By Jakob Christy
*Spoilers for Harry Potter and the Prisoner of Azkaban, Groundhog Day, and Back to the Future Part I.
“There are really four dimensions, three which we call the three planes of Space, and a fourth, Time.”
-H. G. Wells, The Time Machine
Although the idea of time travel has existed for an eternity, it was The Time Machine by H.G. Wells that really kicked off the whole idea. Time travel is still complex a million times over. There are hundreds of different forms from different fictions and theories, different consequences and rules made from scientists, and worlds imagined around this idea. To learn about each one is one of the most interesting topics a person could learn about. Beyond this article, if you do continue to read on, please research even more and more into this topic in your free time.
The best way to describe a timeline based on by which our choices choose what comes next, you can call on the butterfly effect. The butterfly effect is described as a small choice that can lead to huge results, such as a butterfly flapping its wings starting a tornado on the other side of the world. And this is, of course, something you should take to heart because it is very true.
Here’s an example. You are deciding a board game to play with a friend or two. If you played Monopoly, part way through the game – a game with thousands of choices, something as simple as how you swing your hand before rolling – one of your friends will get sore from losing too much, and is quiet throughout the rest of the night. If you play Clue, you could have a fun game, trying to learn who could possibly be the murderer. Each choice you make could change the outcome of the day. A choice is presented in ways you don’t even consciously think about, and how you deal with it may not even come to mind.
With each new story, a new form of time travel is made. An example of this is from J.K. Rowling’s Harry Potter and the Prisoner of Azkaban.
In this book, Hermione is given a Time-Turner, a device that allows the wearer to travel back in time. This device then becomes essential for Harry and Hermione, when they go back in time to save Sirius. This method of time travel used was a fixed timeline. Events, such as throwing a rock at a window, happened before and after using the time machine. The first time around, the present Harry is attacked by dementors, when a blurry figure farther away uses a spell to ward them off. Harry believes that this figure was his father, but when he sees past Harry being attacked, he realizes that this was simply his future self protecting his past self. If this seems a little complicated, just imagine it as a loop on a rollercoaster.
Another example is the movie Groundhog Day. In this story, Phil Conners finds himself stuck in a constant loop, where everything repeats once the day is through. In order to escape this loop, he has to use the repeating day to his advantage so he can finally choose the right timeline. What is this right timeline? To truthfully start dating his coworker. Time and reality decided to be his wingman?
Phil, learning that no matter what, he will never continue on to the next day, or see an ending to this loop. To achieve the right timeline, he has to pay attention to what happens throughout the town, what choices that he makes will have an impact, and to gather information. One notable scene in Groundhog Day is when Phil and his co-worker are in a café.
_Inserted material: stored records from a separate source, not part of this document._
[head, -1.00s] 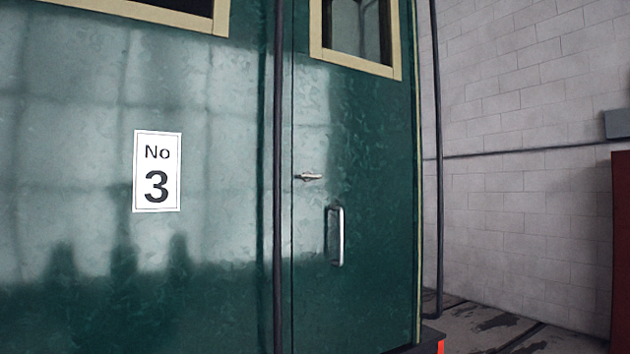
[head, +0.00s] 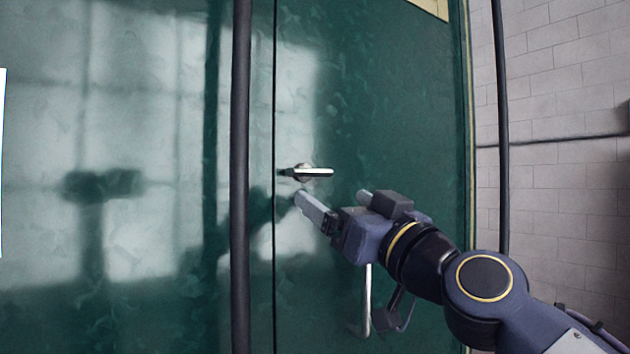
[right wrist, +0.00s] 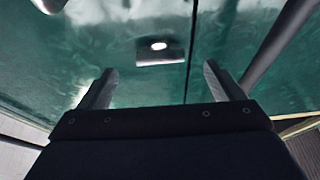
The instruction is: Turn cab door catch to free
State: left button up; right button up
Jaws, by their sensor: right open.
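The cab door catch (head: 318,172) is a small silver lever on the green cab door (head: 400,110), just right of the door seam. It lies level and points right. My right gripper (head: 332,198) is open and empty, just below the catch in the head view. In the right wrist view the catch (right wrist: 160,50) shows ahead, between and beyond the two open fingers (right wrist: 160,72). I see no contact with it. My left gripper is not in view.
A dark vertical rail (head: 241,180) stands left of the seam, and another (head: 501,120) stands at the right. A silver grab handle (head: 367,300) is below the catch, partly hidden by my right arm. A pale brick wall (head: 570,90) is at the right.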

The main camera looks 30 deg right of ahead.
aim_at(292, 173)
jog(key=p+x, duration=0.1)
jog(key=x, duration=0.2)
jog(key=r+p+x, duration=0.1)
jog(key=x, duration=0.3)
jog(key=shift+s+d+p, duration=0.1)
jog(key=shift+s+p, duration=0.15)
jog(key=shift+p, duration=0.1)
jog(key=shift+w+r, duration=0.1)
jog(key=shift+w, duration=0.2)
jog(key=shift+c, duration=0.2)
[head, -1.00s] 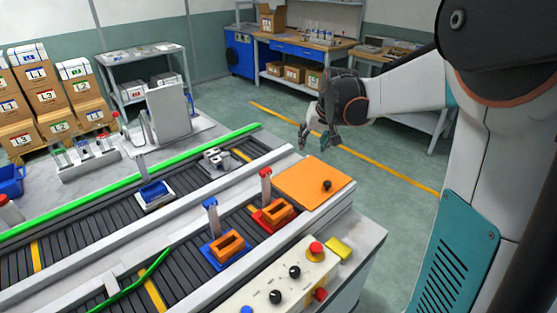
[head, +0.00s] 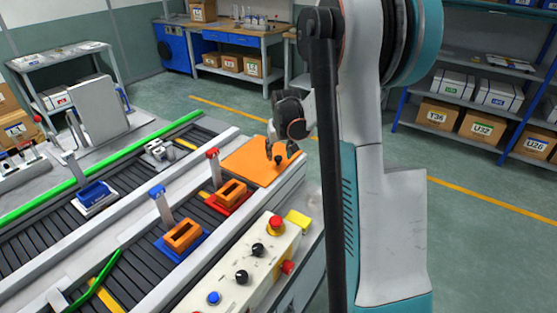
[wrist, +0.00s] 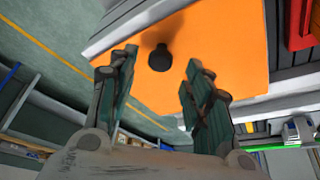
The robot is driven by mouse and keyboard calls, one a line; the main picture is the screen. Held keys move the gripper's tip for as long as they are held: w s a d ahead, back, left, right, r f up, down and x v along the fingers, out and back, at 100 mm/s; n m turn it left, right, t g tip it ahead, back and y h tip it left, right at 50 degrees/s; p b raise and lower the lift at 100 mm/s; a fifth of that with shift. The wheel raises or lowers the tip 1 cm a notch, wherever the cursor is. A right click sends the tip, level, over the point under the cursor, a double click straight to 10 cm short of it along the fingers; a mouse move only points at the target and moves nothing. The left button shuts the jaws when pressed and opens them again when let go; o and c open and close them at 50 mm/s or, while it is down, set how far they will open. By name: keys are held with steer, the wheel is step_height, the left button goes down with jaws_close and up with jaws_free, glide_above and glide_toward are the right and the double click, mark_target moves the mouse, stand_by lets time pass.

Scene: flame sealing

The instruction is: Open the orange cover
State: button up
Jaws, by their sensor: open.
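The orange cover (head: 245,160) lies flat and closed on the end of the conveyor bench in the head view. It also fills the upper middle of the wrist view (wrist: 225,50). Its black knob (wrist: 160,58) stands up from the surface and shows between and beyond my fingertips in the wrist view. In the head view the knob (head: 279,160) is just under my gripper (head: 280,150). My gripper is open and empty, its two teal fingers (wrist: 158,68) spread on either side of the knob. I cannot tell whether a finger touches it.
A control panel (head: 240,270) with knobs, a red button and a yellow block stands in front of the cover. Red and blue fixtures with orange parts (head: 231,192) sit on the conveyor at left. Shelves (head: 480,95) stand at the back right. Floor beyond the cover is clear.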

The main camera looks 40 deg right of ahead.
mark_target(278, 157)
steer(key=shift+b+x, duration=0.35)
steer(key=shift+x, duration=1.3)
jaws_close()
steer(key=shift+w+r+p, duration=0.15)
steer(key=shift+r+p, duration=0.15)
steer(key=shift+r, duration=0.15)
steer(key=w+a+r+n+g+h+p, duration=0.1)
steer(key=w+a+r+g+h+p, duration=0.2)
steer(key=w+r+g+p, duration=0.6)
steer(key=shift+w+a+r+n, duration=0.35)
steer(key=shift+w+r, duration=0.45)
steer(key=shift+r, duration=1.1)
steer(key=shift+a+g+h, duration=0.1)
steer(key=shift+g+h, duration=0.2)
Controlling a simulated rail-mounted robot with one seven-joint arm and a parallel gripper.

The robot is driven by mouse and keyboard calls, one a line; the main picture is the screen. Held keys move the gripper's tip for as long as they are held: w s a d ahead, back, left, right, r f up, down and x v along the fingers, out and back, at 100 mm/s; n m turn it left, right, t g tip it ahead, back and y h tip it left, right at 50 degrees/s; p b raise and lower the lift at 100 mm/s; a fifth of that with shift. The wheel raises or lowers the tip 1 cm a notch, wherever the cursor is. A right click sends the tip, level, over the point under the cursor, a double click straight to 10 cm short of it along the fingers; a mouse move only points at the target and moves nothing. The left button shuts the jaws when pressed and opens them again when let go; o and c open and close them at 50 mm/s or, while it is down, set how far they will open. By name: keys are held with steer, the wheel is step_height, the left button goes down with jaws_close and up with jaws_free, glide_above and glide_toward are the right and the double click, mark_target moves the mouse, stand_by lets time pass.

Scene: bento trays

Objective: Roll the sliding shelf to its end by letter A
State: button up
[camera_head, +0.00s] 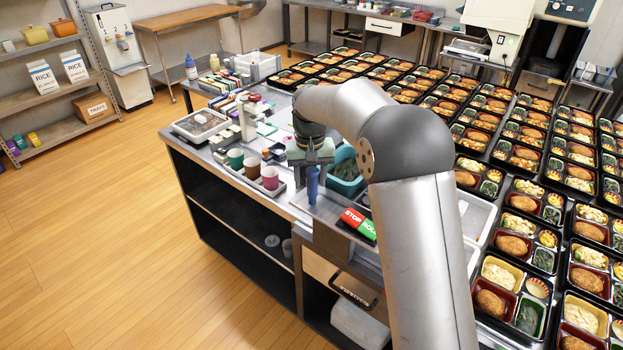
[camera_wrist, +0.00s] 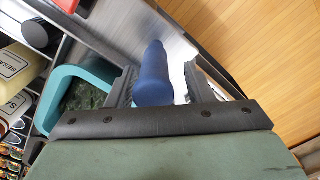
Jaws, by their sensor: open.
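A blue upright handle (camera_head: 312,186) stands at the front edge of the counter, on or beside a grey metal plate (camera_head: 322,207). It also shows in the wrist view (camera_wrist: 154,72). My gripper (camera_head: 311,160) is open above the handle. In the wrist view its two fingers (camera_wrist: 160,88) stand on either side of the handle, with gaps showing. I cannot tell which surface is the sliding shelf, and no letter A is readable.
A red and green STOP/ROLL sign (camera_head: 359,224) lies right of the handle. A teal bin (camera_head: 347,178) of dark greens stands close behind it. Cups (camera_head: 252,167) stand to the left. Many bento trays (camera_head: 515,195) fill the right. The wooden floor (camera_head: 110,240) is clear.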

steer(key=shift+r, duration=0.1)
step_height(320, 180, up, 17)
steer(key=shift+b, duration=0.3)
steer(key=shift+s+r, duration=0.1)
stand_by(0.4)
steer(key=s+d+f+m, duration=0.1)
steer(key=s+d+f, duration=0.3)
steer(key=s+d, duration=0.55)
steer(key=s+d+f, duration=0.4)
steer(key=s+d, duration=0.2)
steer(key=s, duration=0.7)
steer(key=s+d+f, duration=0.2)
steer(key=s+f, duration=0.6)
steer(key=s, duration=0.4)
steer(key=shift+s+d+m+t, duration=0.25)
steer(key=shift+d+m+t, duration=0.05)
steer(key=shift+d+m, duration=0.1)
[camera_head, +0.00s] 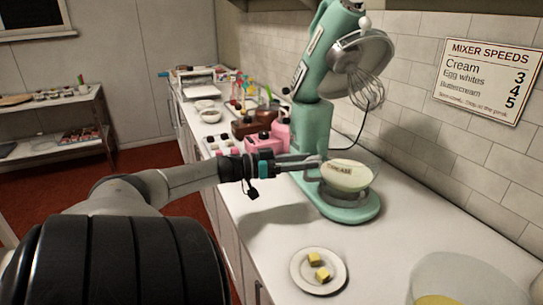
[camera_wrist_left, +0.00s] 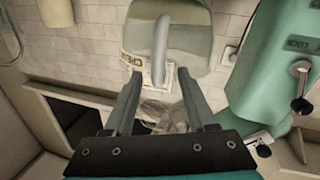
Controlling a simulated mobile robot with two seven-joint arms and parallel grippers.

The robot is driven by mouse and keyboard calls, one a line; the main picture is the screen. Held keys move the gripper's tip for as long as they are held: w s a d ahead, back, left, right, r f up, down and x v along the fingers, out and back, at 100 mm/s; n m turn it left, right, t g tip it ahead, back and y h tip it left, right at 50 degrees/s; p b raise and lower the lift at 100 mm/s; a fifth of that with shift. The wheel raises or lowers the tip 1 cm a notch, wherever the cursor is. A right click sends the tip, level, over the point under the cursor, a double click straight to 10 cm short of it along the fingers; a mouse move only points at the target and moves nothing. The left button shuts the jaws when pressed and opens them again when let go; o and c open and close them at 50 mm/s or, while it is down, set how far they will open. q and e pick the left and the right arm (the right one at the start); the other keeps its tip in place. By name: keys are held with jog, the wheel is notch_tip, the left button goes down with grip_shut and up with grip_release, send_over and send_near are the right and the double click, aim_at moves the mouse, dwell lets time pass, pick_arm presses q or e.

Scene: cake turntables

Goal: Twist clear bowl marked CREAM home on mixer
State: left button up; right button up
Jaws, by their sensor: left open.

Phil goes around, proving his statement, “I am a god.” He tells her that every day, no matter what, he wakes up without a scratch.
To prove it, he goes up to supposedly total strangers. The waitress, Doris, has worked there since she was seventeen, and her brother-in-law owns the diner. Debby Kleiser, and her fiancé, Fred are supposed to get married that afternoon, but Debby is having second thoughts. Bill has been a waiter for three years since he left Pence State, and needed to get a job. He likes the town, he paints toy soldiers, and he’s gay. Phil continues to do this with more people and even predicts when a waiter drops a tray of dishes. He claims that “maybe God isn’t omnipotent, and maybe he has been around so long he knows everything.” And, although not true, she finds it hard to argue against.
The most popular form of time travel by fiction writers is featured in Back to the Future, a great example. This form of time travel uses the butterfly effect to its advantage. Marty McFly goes to the past to talk to that version of Dr. Emmett Brown so as to be able to save the modern Doc from being shot up by a gang. But, in doing this, he… accidentally has his own mother fall in love with him? He then has to have the two of his parents go back together again, or he will cease to exist because his mother will then never have children with his father. You get the point. Once he does this, because he used Marty’s jerk of a neighbor as a ploy to their father’s get together, he now lives in an amazing life with rich parents.
This is all due to the fact that Marty tried to do one thing after another, and changing time at a rapid speed with every choice. In fact, one detail in the movie is when Marty accidentally runs into a tree the first time he goes back in time. This then changes the mall in his present time from Twin Pines Mall, to Lone Pine Mall. A really awesome detail that highlights the importance of every item that has and will exist in our reality, even if it changes one small detail.
With all these choices that can lead up to one momentous moment, it can be an important reminder of the impact you are making. Your mere existence can change the outcome of hundreds of lives, whether it be for good or evil. How you write, what you say, think, and choose will affect hundreds, even thousands of people. Watch out for the future, learn from the past, and live in the moment.